Cayard is competing this week in the Copa del Rey regatta in Palma de Mallorca, Spain. He is expected to be on hand when The Black Pearl is launched from the Green Marine shipyard outside London later this month.

Although he considers his 1988 world championship in the Star class to be his greatest achievement, there is no doubt that, in Cayard’s mind, the Volvo race is in its own class.

“The race itself gave me the richest experience I have had from sports,” he wrote in the forward to the book, Fighting Finish, about the Volvo race.

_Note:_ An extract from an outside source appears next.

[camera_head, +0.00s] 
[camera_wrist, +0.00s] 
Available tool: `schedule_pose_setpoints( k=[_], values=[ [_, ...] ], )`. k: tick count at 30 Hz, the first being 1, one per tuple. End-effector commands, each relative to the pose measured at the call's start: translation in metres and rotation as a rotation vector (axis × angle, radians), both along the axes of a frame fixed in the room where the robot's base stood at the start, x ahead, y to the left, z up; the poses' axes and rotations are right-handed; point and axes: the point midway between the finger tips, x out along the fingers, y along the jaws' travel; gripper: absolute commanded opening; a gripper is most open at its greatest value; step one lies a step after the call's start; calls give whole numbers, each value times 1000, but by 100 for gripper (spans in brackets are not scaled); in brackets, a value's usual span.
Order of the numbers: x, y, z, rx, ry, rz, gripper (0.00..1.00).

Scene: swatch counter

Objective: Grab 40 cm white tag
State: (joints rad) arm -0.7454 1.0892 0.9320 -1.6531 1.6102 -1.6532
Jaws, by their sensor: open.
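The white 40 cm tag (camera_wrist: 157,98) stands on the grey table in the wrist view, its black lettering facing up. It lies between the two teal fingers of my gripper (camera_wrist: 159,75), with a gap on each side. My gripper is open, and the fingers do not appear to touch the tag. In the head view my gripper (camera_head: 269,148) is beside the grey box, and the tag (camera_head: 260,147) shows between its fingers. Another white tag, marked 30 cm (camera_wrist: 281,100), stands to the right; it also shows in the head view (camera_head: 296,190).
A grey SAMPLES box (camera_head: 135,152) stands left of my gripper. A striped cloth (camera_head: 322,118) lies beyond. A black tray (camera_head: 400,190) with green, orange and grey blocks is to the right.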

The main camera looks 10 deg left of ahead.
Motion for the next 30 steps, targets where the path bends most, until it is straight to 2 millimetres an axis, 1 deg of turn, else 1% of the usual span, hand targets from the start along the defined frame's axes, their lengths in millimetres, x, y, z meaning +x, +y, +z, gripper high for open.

“I had won world championships before, but circumnavigating the planet we live on in the vehicle of my professional career – a sailboat – is a lifetime achievement.”

Disney is banking on the boat to help promote the sequel to its movie, Pirates of the Caribbean, due out next summer. The 70-foot racer is expected to have a black-and-red hull with a skull-and-crossbones motif on its main sail.

The syndicate has deep pockets, with Disney expected to spend about $17 million on the campaign. But Cayard faces an uphill battle to get to the starting line in November.

The other six syndicates are much further along in preparing for the race. All of the other boats have been launched and crew selections have been completed or are in their final stages.

The global regatta, which introduced Cayard to the non-sailing public in 1997-98, might give him a platform for revenge.

Last year, with teammate Phil Trinter, he finished a disappointing fifth in the Summer Olympics in the Star class. The gold medalist, Torben Grael, is the helmsman of Brazil 1, one of the other Volvo boats.

The Volvo intrigue may not be over with the Cayard move.

The winner of the last Volvo race, John Kostecki, the skipper of illbruck, has hinted that he and other top sailors are available for duty this time.

Two weeks ago, Kostecki was removed as tactician and sailing director of BMW Oracle Racing, the San Francisco-based challenge to the 2007 America’s Cup. The news release announcing his dismissal said he will remain with Oracle as a consultant.

But that leaves plenty of time for other pursuits, Kostecki said in a recent interview with California’s Marin Independent Journal.